§ TASK:
Return only those lines from the line containing "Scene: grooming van" to the line containing "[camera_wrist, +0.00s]", both included, and please omit the pictures.

§ RAW DATA:
┄┄┄┄┄┄┄┄┄┄
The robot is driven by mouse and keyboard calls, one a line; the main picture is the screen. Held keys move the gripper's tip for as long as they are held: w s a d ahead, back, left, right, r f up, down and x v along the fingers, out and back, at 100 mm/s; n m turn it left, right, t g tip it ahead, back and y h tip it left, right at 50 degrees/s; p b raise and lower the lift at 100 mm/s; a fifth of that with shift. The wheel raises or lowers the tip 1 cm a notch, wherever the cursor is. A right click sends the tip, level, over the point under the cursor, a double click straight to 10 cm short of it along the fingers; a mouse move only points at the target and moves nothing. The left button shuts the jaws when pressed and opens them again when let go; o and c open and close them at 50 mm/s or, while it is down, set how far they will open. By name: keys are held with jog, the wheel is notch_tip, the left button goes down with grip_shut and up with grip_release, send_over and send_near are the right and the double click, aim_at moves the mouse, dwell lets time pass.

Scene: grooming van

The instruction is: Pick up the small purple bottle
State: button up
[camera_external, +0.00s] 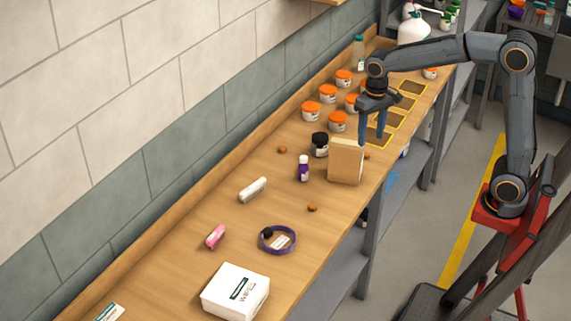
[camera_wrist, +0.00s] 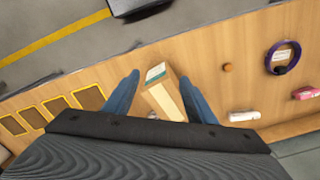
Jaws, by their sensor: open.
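The small purple bottle (camera_external: 303,170) with a white cap stands upright on the wooden counter, left of a tan box (camera_external: 346,162). My gripper (camera_external: 372,141) points down above the counter, up and to the right of the bottle and apart from it. Its two blue fingers are spread with nothing held. In the wrist view, my gripper (camera_wrist: 160,77) frames the tan box (camera_wrist: 163,92) between its fingers. I cannot make out the purple bottle in the wrist view.
A dark jar (camera_external: 319,145) stands close behind the bottle. Several orange-lidded jars (camera_external: 327,93) stand farther back. A white roll (camera_external: 252,189), a purple collar (camera_external: 278,240), a pink item (camera_external: 215,236) and a white box (camera_external: 236,291) lie nearer. Bare counter separates them.

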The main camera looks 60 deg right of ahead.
┄┄┄┄┄┄┄┄┄┄
§ WORKED ANSWER:
Scene: grooming van

The instruction is: Pick up the small purple bottle
State: button up
[camera_external, +0.00s] 
[camera_wrist, +0.00s] 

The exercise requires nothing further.